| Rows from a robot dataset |
▼
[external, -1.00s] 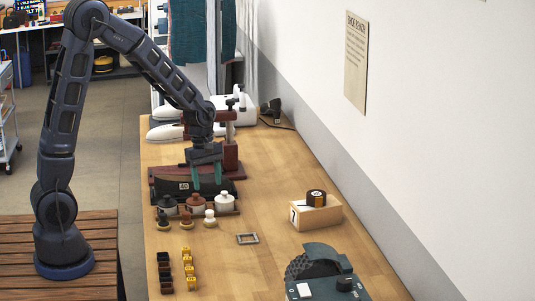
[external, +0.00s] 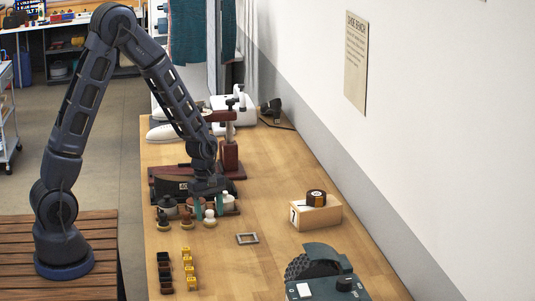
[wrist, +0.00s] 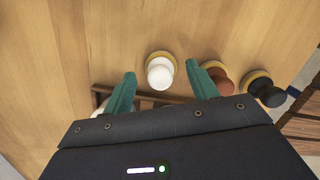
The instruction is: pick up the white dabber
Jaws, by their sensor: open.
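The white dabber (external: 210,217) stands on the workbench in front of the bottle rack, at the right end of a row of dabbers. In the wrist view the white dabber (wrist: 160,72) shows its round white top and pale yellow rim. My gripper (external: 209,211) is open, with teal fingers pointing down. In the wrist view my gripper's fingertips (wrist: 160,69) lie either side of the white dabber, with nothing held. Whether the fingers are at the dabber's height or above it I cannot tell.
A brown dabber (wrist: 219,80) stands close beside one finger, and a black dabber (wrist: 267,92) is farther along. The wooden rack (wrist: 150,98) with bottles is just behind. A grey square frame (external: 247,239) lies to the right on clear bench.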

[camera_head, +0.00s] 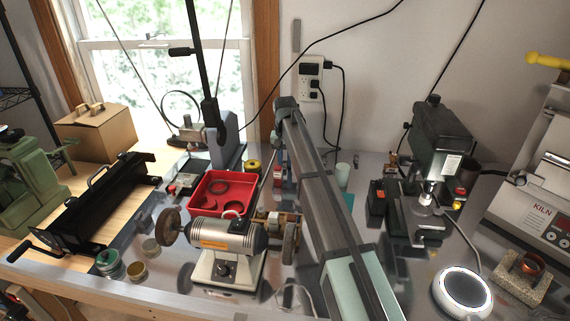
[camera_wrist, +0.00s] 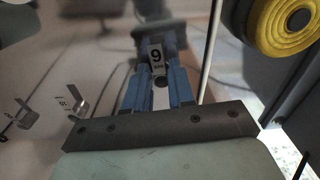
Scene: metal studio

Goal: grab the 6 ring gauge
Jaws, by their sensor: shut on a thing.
▲
▼
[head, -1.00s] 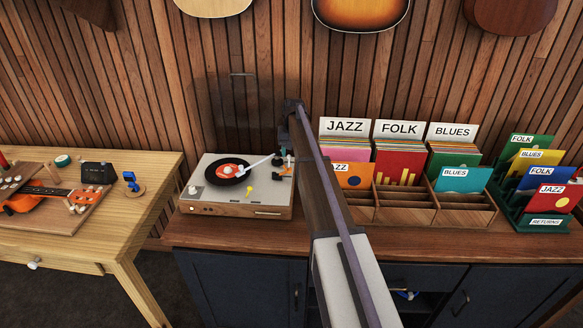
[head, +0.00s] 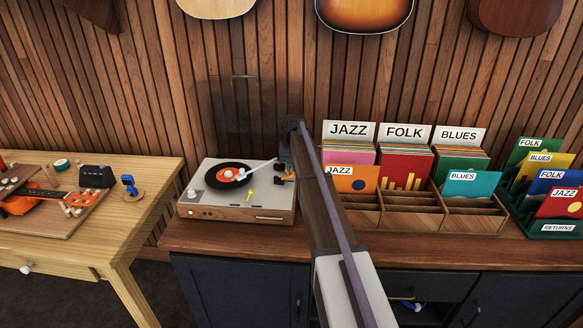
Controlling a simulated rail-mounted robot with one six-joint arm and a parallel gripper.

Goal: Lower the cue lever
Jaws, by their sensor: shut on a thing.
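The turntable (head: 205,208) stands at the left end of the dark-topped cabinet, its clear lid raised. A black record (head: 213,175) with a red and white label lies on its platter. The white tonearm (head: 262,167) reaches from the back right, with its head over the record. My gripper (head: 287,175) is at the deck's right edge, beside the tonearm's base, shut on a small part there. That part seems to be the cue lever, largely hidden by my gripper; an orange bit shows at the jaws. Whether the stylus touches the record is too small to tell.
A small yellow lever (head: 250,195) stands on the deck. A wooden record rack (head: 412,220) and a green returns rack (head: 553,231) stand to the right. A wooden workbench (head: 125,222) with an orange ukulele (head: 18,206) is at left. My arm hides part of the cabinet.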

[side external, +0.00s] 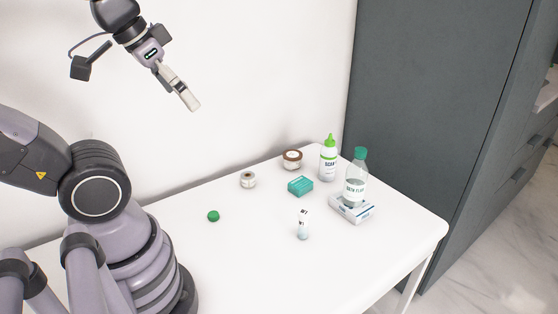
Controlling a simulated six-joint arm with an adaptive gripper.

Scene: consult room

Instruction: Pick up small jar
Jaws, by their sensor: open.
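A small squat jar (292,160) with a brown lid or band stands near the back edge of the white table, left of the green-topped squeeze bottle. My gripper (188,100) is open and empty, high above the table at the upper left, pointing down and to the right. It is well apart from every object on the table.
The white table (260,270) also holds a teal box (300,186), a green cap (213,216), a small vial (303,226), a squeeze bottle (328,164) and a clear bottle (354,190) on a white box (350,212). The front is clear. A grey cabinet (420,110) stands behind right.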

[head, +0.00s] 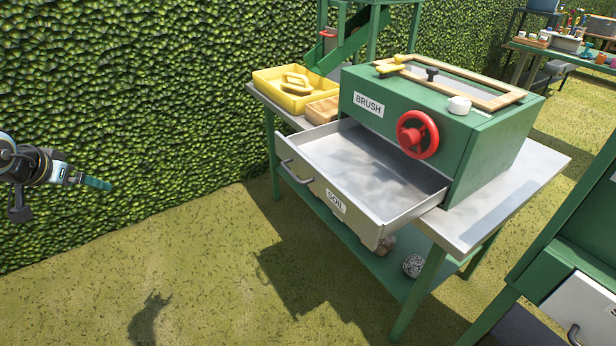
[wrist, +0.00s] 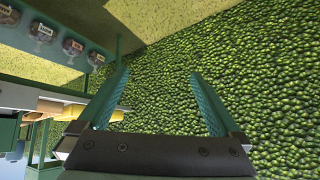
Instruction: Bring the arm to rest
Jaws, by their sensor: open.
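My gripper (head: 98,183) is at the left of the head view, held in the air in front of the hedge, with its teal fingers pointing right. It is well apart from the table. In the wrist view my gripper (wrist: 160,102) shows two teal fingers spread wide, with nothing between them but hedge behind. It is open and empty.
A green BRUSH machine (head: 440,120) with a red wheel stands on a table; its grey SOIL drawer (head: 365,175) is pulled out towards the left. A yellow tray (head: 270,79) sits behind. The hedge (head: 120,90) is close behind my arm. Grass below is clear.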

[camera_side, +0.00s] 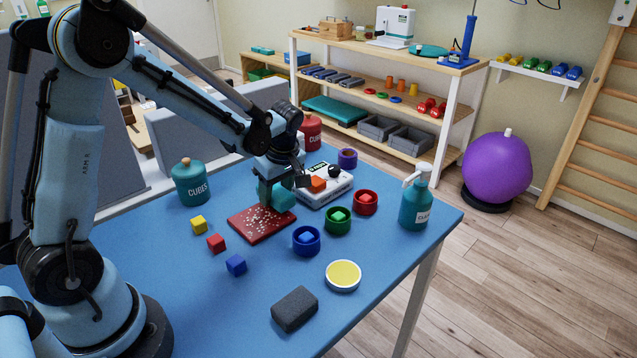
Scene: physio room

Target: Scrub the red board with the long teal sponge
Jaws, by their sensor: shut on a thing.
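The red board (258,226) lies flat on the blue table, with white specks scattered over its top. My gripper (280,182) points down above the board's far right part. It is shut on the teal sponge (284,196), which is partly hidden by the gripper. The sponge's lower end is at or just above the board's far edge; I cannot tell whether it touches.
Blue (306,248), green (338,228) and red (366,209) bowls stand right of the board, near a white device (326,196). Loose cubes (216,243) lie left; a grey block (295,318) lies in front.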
▲
| Task statement |
Copy each line of the preceding data that contains the string "Controlling".

| Output of the exercise |
Controlling a simulated rail-mounted robot with one six-joint arm and a parallel gripper.
Controlling a simulated six-joint arm with an adaptive gripper.

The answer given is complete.